A welcoming, friendly bar with a vague Southern Gothic style.

The Atmosphere: Eight Bells Alehouse is a welcoming, friendly bar with a vague Southern Gothic style (think exposed brick and brocade upholstery along otherwise sparse walls, little altars of battery-operated candles, a huge antique-looking cabinet, and understated Halloween décor still up in mid-November). There’s also a spacious, light-strewn patio with heaters lined up and ready for winter. The cowboy hat-clad guitarist singing Texas country songs (when he wasn’t blowing into a harmonica) in one corner made the ambiance perfect.

What to Order: They’re still working on their drink menu, but do yourself a favor and ask for the Rosemary’s Baby (good cocktail, rather dark reference). It’s a Manhattan-esque cocktail served on the rocks with a burnt-rosemary rim. They’ll also make most of your favorite drinks from sister site Ten Bells (in Oak Cliff), have a decent wine selection, and keep plenty of beer on tap.
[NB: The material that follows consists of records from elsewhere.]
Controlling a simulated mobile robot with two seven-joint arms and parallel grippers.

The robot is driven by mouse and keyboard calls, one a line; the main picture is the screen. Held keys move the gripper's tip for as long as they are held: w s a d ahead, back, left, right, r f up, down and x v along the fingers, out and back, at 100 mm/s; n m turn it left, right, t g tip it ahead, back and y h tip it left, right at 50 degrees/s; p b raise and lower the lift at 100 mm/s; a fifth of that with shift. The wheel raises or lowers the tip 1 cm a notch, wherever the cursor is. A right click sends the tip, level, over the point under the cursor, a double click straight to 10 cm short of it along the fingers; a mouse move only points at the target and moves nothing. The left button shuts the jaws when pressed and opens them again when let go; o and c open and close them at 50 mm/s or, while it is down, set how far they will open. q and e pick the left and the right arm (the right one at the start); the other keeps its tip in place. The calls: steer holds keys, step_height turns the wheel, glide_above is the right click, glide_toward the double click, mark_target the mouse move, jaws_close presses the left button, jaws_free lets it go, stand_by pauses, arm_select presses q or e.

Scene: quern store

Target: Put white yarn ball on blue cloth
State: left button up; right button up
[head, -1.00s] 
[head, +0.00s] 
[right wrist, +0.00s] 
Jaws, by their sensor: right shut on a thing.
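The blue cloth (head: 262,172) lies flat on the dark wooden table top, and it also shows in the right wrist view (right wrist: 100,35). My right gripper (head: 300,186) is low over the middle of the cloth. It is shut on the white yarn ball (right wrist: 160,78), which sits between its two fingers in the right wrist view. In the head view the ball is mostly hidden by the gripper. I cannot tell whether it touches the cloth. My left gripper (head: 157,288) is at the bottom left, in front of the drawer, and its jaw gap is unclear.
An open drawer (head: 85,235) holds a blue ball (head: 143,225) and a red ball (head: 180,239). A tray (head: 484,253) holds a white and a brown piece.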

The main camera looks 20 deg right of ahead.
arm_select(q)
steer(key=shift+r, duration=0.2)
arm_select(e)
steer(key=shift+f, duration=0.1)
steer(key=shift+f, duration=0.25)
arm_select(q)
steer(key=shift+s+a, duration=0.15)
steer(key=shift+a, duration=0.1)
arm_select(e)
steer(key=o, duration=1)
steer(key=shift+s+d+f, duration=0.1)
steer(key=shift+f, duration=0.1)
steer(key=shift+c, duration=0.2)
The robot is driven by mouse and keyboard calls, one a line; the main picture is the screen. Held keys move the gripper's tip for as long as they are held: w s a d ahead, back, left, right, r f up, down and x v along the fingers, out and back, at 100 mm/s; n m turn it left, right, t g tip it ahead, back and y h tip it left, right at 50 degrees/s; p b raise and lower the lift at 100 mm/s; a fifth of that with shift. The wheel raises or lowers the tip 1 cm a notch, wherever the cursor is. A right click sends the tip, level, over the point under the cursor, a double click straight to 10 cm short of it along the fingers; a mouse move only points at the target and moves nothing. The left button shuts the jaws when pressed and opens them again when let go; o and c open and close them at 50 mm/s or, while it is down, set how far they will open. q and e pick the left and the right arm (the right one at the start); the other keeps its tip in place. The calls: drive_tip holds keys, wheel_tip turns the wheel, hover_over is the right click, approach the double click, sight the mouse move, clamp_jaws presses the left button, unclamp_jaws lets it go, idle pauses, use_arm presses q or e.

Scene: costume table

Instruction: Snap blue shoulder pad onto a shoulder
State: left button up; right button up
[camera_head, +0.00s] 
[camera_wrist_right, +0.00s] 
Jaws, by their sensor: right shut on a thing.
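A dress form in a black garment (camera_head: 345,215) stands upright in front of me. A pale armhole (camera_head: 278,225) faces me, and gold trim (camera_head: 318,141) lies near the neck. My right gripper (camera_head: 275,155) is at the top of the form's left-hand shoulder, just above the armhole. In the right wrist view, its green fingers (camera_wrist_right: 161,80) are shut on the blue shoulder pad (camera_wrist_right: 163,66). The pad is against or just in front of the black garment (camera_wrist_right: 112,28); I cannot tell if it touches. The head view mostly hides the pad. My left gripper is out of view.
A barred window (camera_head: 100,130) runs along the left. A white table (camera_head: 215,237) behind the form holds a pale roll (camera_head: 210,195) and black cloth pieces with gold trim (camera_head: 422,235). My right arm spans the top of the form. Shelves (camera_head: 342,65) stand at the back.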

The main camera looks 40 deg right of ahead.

Also worth noting is the food menu – the front is typical bar-style snacks (including sandwiches); the back is a mix of Spanish-style fish dishes. Not my taste at all, but interesting fare.

The Bartenders: A handful of the laid-back staff comes directly from Ten Bells, so rest assured they know their stuff. You’ll find the bartenders extremely accommodating – and even the burly guy who checks IDs at the door is friendly and helpful.

Who’s There: It’s always hard to judge what a bar’s crowd will be like in its infancy. At present, Eight Bells draws a good mix of people loyal to the barstaff and chef, as well as plenty of late 20s/early 30s types looking to push out of Deep Ellum and find new, cool bars before everyone else does. Expect to see plenty of beards, and you’ll probably meet some artists and musicians, too.

What I Didn’t Like: This bar might eventually get busy enough that I’ll vow to never again return.

What I Did Like: It reminds me of Ten Bells, before Ten Bells got infuriatingly crowded.